Carrie galère sévère, elle n’a pas d’éclairs de génie improbables en voyant une pub pour du saucisson (voir l’épisode « chaos theory »de South Park avec Jeff Goldblum, saison 7, ils ont parfaitement résumé le problème des éclairs de génie improbables).
Carrie a la lose, elle se fait tout le temps remballer, même par son meilleur ami.
Carrie est prête à coucher pour s’en sortir, même avec son meilleur ami.
Carrie revient bredouille quand on croit franchement qu’elle va trouver des preuves.
Carrie se fait honteusement caler quand elle tend des pièges pourtant bien pensés.
Et enfin, pour les fans de Laurent Ruquier, Carrie se soigne quand elle se fait plomber.

Il y a donc une logique dans Homeland, bizarrement, le réalisme dans les dialogues et les retournements de situation rend la série complètement imprévisible. C’est moche, mais on a tellement l’habitude de voir les personnages des séries agir au service d’un scénario (aussi bon qu’il puisse être), que quand ils ont des réactions normales, on est surpris.
J’illustre : dans l’épisode 10, Nicholas Brody, le fameux héros de guerre, veut convaincre sa femme qu’il doit entrer en politique. Il va donc voir son meilleur ami, et lui demande de parler à sa femme. L’ami s’exécute, sonne à la porte, parle à la charmante Jessica Brody, lui fait un petit bla bla. Ici pas de piano en fond sonore, pas de larmes, rien. Déjà, ça fait du bien. Mais le meilleur reste à venir. Là où dans beaucoup de séries Jessica aurait été tellement émue qu’elle aurait fondu en larmes avant de changer d’avis pour illustrer à quel point l’amitié d’un homme américain peut changer la vie d’un homme américain par américaine interposée, dans Homeland, Jessica réagit comme toi et moi on aurait réagi :
« – attends c’est lui qui t’envoie me dire ça?
– oui mais je pense sincèrement ce que je dis…
– ben t’as qu’à aller te faire foutre pour voir. »

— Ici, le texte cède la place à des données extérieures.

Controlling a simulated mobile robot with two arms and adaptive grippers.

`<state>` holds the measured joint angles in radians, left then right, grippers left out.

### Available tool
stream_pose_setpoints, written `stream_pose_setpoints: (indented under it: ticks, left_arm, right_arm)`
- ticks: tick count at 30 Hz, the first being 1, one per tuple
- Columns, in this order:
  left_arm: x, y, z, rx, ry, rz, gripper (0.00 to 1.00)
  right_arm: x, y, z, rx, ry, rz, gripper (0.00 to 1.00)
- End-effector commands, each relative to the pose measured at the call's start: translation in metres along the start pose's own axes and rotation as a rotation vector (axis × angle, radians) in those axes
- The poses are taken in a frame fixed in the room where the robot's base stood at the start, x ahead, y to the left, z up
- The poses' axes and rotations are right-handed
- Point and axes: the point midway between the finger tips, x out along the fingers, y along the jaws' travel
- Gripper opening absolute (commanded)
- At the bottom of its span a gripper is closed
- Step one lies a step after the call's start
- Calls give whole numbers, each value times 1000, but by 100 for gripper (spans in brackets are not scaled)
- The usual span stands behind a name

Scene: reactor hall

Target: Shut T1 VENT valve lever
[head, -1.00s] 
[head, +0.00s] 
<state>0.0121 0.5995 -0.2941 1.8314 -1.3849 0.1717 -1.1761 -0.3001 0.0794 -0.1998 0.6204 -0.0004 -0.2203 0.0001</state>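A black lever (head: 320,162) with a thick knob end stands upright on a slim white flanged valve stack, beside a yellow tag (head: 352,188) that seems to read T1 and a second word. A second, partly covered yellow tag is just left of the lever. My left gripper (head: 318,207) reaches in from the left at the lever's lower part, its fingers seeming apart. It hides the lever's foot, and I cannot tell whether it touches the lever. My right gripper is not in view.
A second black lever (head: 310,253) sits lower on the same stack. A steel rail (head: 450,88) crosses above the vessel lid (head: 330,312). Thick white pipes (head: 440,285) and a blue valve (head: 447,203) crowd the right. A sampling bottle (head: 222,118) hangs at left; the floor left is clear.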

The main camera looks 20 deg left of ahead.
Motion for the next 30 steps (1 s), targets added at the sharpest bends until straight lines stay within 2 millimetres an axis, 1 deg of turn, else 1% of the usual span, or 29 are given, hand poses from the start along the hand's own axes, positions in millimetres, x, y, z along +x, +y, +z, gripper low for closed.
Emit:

Elle dit pas vraiment ça, je résume hein. D’ailleurs j’ai donné un exemple n’ayant pas vraiment à voir avec l’intrigue principale, mais dans l’ensemble ça se passe toujours comme ça.

Toujours est-il que ça fait du bien, ça apporte de la fraicheur, on respire, et on est d’autant plus content quand la situation se débloque un peu pour faire avancer l’enquête. Pour ne rien gâcher, elle est plutôt passionnante cette enquête, on se prend au jeu dès les premières minutes du premier épisode, tous les personnages sont attachants, il n’y a pas les méchants d’un côté et les gentils de l’autre, ce qui m’amène à lier cette série à un thème que je traiterai plus tard dans ce blog, les puissantes visions du bien et du mal.

Pour finir, je parlerai un peu du meilleur ami de Carrie, Saul Berenson, merveilleusement joué par Mandy Patinkin, chef d’une division de la CIA, barbu extrêmement calme et compétent, particulièrement charismatique. C’est sûrement voulu, mais ce personnage a toute mon affection, je le trouve touchant, le parallèle sur sa vie privée m’émeut sans me souler. Il est d’une tristesse incroyable, il n’a pas d’humour, il est fatigué, sa vie amoureuse est un échec, et il est capable de se transformer en un redoutable meneur d’interrogatoire, limite cruel. Pourtant on voudrait l’avoir comme tonton, et ça, c’est le propre d’un personnage réussi.

J’ai donc trouvé dans Homeland une intrigue aussi bien ficelée que dans les meilleures saisons de 24H chrono (j’abuse de la comparaison, mais faut avouer qu’elle s’impose), mais sans le dégueulis ultra-patriotique ni la perfection masturbatoire de l’Amérique incarnée par un quelconque personnage, et ça, ça n’a pas de prix.